Once you’ve logged into the cluster, copy data from Alluxio’s public GCS bucket.

on-prem-cluster-m-0$ location="gs://alluxio-public-west/spark/unpart_sf100_10k"
on-prem-cluster-m-0$ hdfs dfs -mkdir /tmp/tpcds/
on-prem-cluster-m-0$ hadoop distcp ${location}/store_sales/ hdfs:///tmp/tpcds/
on-prem-cluster-m-0$ hadoop distcp ${location}/item/ hdfs:///tmp/tpcds/

This step takes about 4 minutes with the default configuration.

Once data is copied into HDFS, create the table metadata in Hive. Dataproc sets the HDFS nameservice using the value of Dataproc cluster name in high availability mode. Replace the hdfs_host_info to the actual nameservice to point to the HDFS cluster inside on-prem-cluster.

on-prem-cluster-m-0$ wget https://alluxio-public.storage.googleapis.com/hybrid-apache-simple/stable/create-table
on-prem-cluster-m-0$ sed -i "s/hdfs_host_info/on-prem-cluster/g" create-table
on-prem-cluster-m-0$ hive -f create-table

Keep the SSH session open as you will re-use the same session later.

Run Applications

You may choose to run different applications on Google Dataproc to leverage Alluxio. To continue to benchmark with TPC-DS data, Presto has been pre-configured in your setup.


Cleaning up

When done, on the same Cloud Shell terminal used to create, run terraform destroy to tear down the previously created GCP resources. Type yes to approve.

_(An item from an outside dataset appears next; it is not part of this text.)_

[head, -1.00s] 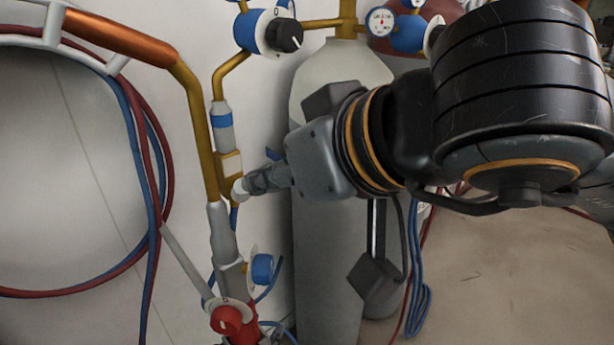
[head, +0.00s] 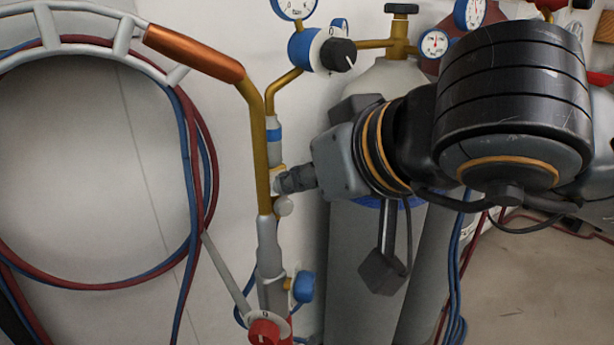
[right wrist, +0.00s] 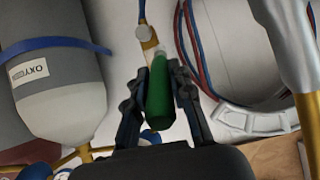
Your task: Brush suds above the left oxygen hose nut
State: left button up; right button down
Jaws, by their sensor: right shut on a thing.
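My right gripper (head: 284,182) comes in from the right in the head view. In the right wrist view its fingers (right wrist: 158,92) are shut on the green handle of a brush (right wrist: 160,95). The pale brush tip (right wrist: 158,58) points at a brass hose fitting (right wrist: 150,45); I cannot tell whether they touch. In the head view the fingers hide the brush and overlap that fitting (head: 277,172). A white round knob (head: 283,206) sits just below them. The oxygen hose nut and suds are not clearly distinguishable. My left gripper is not in view.
A brass and copper torch pipe (head: 262,150) stands just left of the fingers. Red and blue hoses (head: 200,150) hang on a white hanger (head: 85,47). A grey cylinder (head: 350,270) stands behind my arm. A blue regulator (head: 304,50) is above. Open floor (head: 530,285) shows at lower right.

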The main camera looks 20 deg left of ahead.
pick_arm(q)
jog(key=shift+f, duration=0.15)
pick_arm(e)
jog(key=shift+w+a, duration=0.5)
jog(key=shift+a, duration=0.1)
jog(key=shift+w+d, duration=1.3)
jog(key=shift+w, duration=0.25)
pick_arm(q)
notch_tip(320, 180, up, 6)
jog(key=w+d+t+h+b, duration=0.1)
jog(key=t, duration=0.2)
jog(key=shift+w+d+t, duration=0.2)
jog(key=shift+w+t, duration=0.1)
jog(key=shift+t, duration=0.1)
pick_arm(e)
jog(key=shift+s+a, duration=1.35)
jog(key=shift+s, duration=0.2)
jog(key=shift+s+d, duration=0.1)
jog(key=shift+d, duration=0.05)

Congratulations, you’re done!

If you want to explore more, take a look at customizable data policies in Alluxio to migrate your data from the environment on-premises to Cloud Storage. Define policies based on date created, updated, or accessed and move or migrate data across storage systems, such as HDFS and GCS, online without any interruption to your workloads. An example policy would look like: move HDFS path hdfs://on_prem_hdfs/user_a/mydir to the GCS path gs://mybucket/mydir once the create time in HDFS is older than two days.